Saudi academia is awash in internal politics, fear, apathy and jealously, which stifles intellectual growth. Bureaucracy and unnecessary cost cutting have sapped the motivation of many promising academics.
While the Ministry of Higher Education sends students abroad with high hopes, those very same students who choose a career in academics are coming home to an environment that does not encourage research. Without published research, an academic has few opportunities for career advancement. Without career advancement there are no higher salaries and few academic achievements that make the university professor marketable to other employers.
In Saudi Arabia, the salary of an assistant professor averages almost SR 19,000 monthly. There often is no accommodation allowance. The transportation allowance may pay for a bicycle. As rents continue to rise in urban areas and drivers demand higher salaries, the outlay for those two expenses alone reduces a female professor’s salary by nearly half.
There once was a time when Saudi universities paid a premium for a Saudi possessing a doctorate. But in recent years, some universities have been on a cost-cutting spree. The Ministry of Higher Education is still debating whether to take away extra compensation for computer literacy. Extra pay for rare skills, such as earning a Ph.D., might soon disappear. It makes little sense to make budgetary cuts when the Kingdom’s education budget has a surplus of funds.
The payments cuts, although small in the grand scheme of things, chip away at a professor’s self-worth. The era of coveting a Saudi academic with a doctorate no longer exists. They are no longer special because any Ph.D holder is expected to teach.
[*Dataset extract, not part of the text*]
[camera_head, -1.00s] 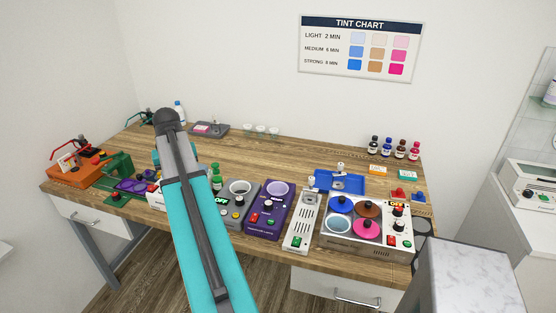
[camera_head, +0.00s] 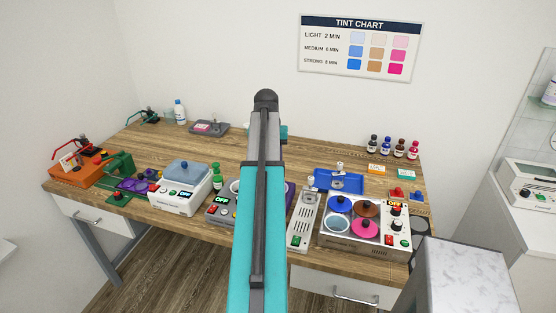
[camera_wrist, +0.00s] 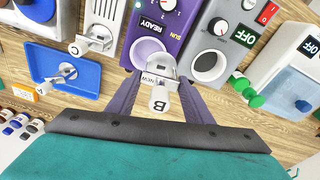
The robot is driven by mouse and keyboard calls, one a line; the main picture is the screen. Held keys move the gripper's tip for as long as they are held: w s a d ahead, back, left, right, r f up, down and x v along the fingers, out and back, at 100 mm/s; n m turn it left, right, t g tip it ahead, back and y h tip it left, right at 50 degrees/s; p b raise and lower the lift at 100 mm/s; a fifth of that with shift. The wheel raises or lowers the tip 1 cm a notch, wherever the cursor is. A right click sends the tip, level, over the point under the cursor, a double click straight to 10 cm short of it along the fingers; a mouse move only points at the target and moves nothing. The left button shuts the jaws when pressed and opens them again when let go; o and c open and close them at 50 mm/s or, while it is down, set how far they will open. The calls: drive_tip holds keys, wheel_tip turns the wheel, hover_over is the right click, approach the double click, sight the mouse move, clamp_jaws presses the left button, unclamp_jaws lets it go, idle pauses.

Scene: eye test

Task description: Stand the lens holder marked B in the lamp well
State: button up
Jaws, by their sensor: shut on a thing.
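In the wrist view my gripper (camera_wrist: 160,80) has its purple fingers shut on a lens holder (camera_wrist: 159,101), a pale piece with a white knob marked B. It is held between the fingers in front of the purple unit (camera_wrist: 168,20). The purple unit has a round lilac well (camera_wrist: 147,47); the holder's far end appears near its edge, and I cannot tell its height. A grey unit (camera_wrist: 232,40) beside it has a dark round well (camera_wrist: 209,66). In the head view my arm hides the gripper, the held holder and most of the purple unit (camera_head: 290,192).
A blue tray (camera_head: 340,180) holds another holder. A slotted pale unit (camera_head: 303,222) carries one too, and a tint bath unit (camera_head: 366,240) stands to its right.

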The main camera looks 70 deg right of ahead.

Administrators want to see tangible results immediately by gauging student progress on a week-to-week basis, instead of investing in long-term commitments to achieve long-term goals.
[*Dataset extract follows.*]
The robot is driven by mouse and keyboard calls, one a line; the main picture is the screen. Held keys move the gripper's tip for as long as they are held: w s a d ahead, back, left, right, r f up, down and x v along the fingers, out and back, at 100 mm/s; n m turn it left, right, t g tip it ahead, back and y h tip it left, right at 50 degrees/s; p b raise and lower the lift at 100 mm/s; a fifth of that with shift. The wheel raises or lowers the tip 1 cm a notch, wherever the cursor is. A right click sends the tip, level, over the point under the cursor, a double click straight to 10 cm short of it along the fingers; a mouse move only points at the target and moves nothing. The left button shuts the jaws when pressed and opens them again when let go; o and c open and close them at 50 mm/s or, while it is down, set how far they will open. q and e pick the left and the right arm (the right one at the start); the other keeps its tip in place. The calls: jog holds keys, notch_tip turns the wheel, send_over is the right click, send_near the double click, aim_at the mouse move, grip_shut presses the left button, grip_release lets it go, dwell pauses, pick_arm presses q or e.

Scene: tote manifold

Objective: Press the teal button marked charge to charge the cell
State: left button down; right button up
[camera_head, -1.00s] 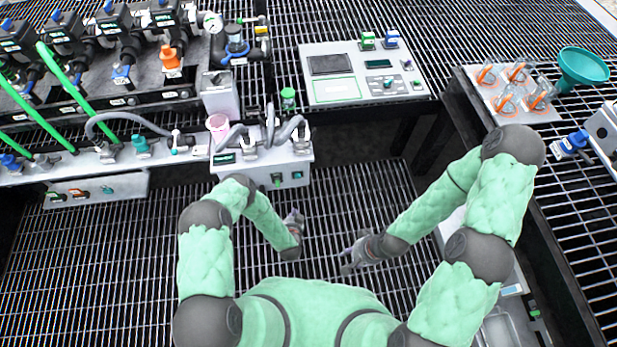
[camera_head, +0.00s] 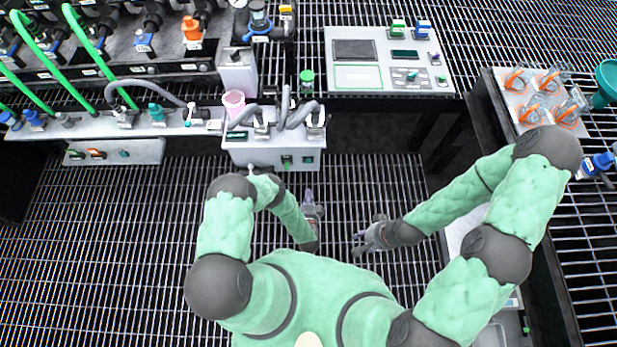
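Small teal buttons show in two places: one on the front of the white box with grey hoses (camera_head: 275,150), at its right (camera_head: 308,160), and one on the low white panel at the left (camera_head: 123,153). Their markings are too small to read, so I cannot tell which is the charge button. My left gripper (camera_head: 314,205) is over the floor grating, just in front of the white box and apart from it; its fingers are too small to judge. My right gripper (camera_head: 366,236) is further right and nearer my body, its fingers spread and empty. No cell is clearly identifiable.
A light instrument panel (camera_head: 440,75) stands at the back. Green hoses (camera_head: 90,48) run to the left rack. The grating before the white box is clear.

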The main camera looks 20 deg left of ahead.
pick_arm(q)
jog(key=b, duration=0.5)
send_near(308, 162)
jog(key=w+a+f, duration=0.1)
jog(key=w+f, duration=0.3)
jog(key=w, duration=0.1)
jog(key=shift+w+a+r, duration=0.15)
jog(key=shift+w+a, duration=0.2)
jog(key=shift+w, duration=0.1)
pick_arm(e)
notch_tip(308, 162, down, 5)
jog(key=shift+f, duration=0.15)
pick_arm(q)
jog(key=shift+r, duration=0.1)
In fact, classroom hours increase to the point that few doctorate holders have the time to pursue the goals that motivated them to become Ph.D holders in the first place: research.
Even in academic circles the idea of research is viewed with suspicion, as if it’s not really work. If you are not visibly teaching, then you are not doing anything constructive.
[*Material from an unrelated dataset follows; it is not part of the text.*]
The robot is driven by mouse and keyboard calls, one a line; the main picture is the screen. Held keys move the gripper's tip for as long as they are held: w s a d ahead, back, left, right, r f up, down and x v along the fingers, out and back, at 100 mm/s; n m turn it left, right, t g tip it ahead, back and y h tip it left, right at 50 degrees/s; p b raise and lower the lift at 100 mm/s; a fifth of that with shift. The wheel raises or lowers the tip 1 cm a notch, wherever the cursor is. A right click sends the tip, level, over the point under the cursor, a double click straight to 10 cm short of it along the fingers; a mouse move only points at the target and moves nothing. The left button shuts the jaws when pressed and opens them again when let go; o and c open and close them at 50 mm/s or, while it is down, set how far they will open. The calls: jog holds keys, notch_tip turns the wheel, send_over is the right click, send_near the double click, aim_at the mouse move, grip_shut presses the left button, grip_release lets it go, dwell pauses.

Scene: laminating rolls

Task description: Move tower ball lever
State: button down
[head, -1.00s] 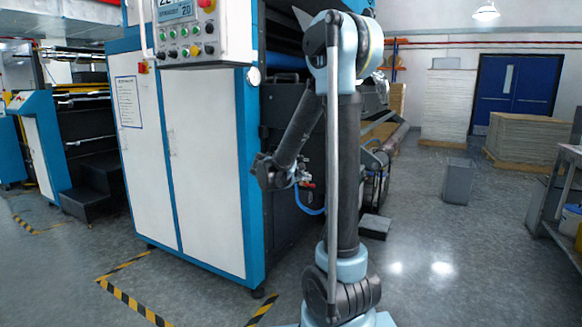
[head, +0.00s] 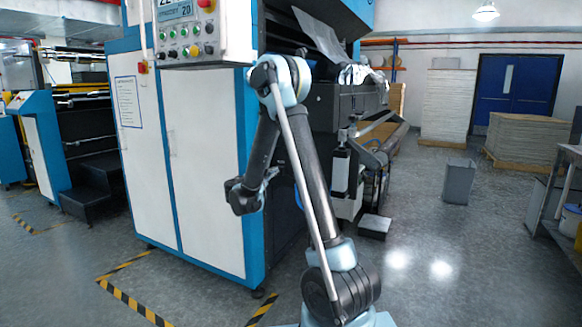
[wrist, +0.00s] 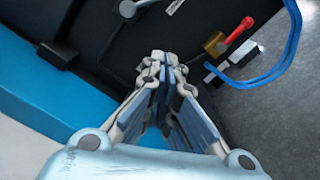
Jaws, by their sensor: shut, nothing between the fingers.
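A lever with a red handle (wrist: 238,34) on a brass-coloured valve body (wrist: 215,44) shows at the upper right of the wrist view. I take it to be the ball lever. My gripper (wrist: 165,62) is shut and empty, with its fingertips left of and below the lever in the picture, apart from it. In the head view my arm stands in front of the machine's side. The gripper's fingers are not clearly visible there, and the lever is hidden.
Blue hoses (wrist: 290,50) run beside the valve. The machine's blue-and-white cabinet (head: 205,165) stands left of my arm, with a control panel (head: 188,30) above. A grey bin (head: 458,182) stands on the open floor at right. Striped tape (head: 135,303) marks the floor.

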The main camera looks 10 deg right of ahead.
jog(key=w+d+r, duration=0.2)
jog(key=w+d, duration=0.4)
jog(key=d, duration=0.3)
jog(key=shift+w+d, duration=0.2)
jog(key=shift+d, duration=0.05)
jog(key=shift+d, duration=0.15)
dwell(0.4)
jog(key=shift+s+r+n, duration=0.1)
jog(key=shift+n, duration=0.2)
The great danger in this is we waste the talents of doctorate holders. University administrators insist they remain in the classroom, taking them away from research that allows them to develop policies that lead to better academic programs that help Saudis become more competitive in the global workplace.
If administrators deny academics the ability to conduct research to produce a better educational environment, those academics will go elsewhere. Already, some Saudi women graduating from Western universities are deciding that Saudi Arabia does not offer a healthy academic or work environment. Part of the reason is the closed nature of Saudi society, but also because universities are steeped in traditions that were important to learning 20 years ago, but only serve as obstacles to the growing thirst for knowledge among young Saudis today.
Saudi postgraduate students are not satisfied to return to Saudi Arabia to be snowed under heavy classroom hour requirements that all but eliminate any opportunity to pursue research and attend conferences to exchange information and be exposed to other ideas. They have been to American, European and East Asian universities and experienced academic freedom.
A friend of mind recently completed his Ph.D and returned to the United Arab Emirates with a job paying 33,000 dirhams, more than one-third higher than the top salary tier of a similar position in Saudi Arabia.
Saudis are loyal to the king’s vision to develop the Saudi brain trust to secure the country’s future. But if universities can’t get with the game plan, then another country’s gain of a Saudi academic is our country’s loss.